--- start of Available data ---

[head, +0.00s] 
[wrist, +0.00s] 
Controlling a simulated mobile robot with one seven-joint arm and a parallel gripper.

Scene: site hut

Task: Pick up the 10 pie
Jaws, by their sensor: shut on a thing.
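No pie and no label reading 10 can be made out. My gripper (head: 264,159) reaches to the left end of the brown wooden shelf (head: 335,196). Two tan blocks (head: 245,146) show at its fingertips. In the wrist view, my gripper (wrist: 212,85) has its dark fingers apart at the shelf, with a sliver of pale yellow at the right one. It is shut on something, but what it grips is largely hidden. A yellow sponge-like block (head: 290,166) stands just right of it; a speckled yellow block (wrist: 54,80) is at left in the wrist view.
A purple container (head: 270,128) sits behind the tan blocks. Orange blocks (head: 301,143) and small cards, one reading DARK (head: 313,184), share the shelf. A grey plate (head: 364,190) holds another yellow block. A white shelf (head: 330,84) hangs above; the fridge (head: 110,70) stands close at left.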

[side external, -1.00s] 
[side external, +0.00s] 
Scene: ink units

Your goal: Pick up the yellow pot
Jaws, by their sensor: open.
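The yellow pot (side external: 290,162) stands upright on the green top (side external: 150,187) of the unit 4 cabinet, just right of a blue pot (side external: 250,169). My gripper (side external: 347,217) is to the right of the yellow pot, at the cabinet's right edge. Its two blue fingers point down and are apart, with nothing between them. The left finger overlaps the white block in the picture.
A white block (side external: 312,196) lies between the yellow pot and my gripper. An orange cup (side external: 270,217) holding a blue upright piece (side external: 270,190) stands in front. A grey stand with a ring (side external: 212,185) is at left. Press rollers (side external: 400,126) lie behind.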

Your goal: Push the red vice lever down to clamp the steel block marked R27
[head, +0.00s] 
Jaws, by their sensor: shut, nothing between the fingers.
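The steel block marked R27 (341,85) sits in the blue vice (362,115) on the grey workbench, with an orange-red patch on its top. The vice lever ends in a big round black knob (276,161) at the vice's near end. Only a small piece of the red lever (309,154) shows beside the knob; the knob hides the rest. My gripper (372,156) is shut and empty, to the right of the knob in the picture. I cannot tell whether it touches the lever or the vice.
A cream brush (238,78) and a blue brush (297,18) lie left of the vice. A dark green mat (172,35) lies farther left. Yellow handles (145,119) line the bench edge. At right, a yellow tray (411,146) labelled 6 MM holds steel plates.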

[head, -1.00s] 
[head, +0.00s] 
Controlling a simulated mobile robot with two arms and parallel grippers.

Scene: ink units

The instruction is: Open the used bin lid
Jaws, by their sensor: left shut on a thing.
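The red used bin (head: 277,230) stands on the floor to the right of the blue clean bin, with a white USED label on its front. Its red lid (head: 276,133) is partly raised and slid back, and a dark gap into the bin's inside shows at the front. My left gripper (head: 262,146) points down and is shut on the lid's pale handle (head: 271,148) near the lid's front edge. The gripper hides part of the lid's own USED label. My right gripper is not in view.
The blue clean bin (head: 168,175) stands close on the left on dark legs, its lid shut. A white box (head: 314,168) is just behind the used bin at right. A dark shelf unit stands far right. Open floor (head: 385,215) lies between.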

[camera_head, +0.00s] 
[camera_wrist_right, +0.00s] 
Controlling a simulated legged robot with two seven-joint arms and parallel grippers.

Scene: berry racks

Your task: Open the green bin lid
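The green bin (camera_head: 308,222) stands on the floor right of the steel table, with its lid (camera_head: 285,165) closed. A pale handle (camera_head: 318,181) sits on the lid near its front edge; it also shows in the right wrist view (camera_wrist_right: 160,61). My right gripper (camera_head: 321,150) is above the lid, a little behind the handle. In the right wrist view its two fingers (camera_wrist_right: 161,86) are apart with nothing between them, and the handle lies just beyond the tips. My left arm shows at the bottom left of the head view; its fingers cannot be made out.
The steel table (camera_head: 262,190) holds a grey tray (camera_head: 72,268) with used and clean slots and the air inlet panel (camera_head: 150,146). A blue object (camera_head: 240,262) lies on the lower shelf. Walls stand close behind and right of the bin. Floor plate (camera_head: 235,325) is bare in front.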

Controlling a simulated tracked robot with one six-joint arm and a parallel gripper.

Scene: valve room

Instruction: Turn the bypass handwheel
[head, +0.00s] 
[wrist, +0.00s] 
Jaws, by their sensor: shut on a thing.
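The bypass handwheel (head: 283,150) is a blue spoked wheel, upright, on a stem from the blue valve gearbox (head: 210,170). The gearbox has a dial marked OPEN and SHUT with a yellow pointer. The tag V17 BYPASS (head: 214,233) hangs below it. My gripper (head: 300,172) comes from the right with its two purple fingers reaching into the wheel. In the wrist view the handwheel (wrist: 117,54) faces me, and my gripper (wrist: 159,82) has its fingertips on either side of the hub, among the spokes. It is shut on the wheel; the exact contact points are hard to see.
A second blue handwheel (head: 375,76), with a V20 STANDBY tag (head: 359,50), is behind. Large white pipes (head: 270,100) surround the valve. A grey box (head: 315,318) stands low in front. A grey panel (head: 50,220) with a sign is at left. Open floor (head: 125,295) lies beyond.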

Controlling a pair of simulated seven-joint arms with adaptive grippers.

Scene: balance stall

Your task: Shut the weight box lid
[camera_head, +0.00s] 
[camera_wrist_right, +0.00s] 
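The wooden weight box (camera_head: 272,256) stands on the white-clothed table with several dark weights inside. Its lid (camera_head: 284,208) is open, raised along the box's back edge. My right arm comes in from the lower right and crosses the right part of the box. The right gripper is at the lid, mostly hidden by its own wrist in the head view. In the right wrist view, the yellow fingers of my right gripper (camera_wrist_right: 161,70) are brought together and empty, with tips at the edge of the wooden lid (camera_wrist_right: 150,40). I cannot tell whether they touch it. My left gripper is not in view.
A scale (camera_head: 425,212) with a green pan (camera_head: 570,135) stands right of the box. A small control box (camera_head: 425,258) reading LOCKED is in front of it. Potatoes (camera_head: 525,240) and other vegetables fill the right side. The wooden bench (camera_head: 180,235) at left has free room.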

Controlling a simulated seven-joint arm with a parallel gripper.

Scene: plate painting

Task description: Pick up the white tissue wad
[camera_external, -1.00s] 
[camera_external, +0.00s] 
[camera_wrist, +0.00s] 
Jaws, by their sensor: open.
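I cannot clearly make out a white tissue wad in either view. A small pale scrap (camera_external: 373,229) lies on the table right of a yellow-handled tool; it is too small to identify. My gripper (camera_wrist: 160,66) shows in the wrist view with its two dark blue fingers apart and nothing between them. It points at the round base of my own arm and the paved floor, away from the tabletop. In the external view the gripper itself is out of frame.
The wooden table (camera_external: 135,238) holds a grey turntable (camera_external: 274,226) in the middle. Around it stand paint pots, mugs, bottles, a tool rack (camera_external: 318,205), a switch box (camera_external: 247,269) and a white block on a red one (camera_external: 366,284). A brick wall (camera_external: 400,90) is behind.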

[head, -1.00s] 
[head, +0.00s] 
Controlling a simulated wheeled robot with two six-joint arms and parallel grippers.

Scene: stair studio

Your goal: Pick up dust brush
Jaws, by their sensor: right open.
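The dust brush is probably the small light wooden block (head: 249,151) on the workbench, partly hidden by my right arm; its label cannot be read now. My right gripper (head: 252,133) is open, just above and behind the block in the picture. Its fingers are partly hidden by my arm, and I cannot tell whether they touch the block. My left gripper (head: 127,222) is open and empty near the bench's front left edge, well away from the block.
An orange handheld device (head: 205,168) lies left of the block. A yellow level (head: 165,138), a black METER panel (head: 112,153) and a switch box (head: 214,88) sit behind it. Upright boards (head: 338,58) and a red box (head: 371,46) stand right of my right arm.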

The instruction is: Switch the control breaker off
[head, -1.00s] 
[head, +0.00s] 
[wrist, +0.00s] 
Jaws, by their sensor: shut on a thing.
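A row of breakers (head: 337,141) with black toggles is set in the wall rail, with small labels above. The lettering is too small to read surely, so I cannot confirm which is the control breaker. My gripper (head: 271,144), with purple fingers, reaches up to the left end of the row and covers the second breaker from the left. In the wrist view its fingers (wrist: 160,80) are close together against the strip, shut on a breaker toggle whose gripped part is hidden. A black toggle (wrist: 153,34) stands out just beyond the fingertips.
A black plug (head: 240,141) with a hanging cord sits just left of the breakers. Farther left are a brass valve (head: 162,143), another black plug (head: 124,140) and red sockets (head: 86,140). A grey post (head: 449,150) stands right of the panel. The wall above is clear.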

--- end of Available data ---

Exercise brief: Exactly the lines from the line containing "Controlling a simulated mobile robot with one" to the line containing "Task: Pick up the 10 pie", both included, are to be set down; no other line belongs in the answer.

Task result:
Controlling a simulated mobile robot with one seven-joint arm and a parallel gripper.

Scene: site hut

Task: Pick up the 10 pie

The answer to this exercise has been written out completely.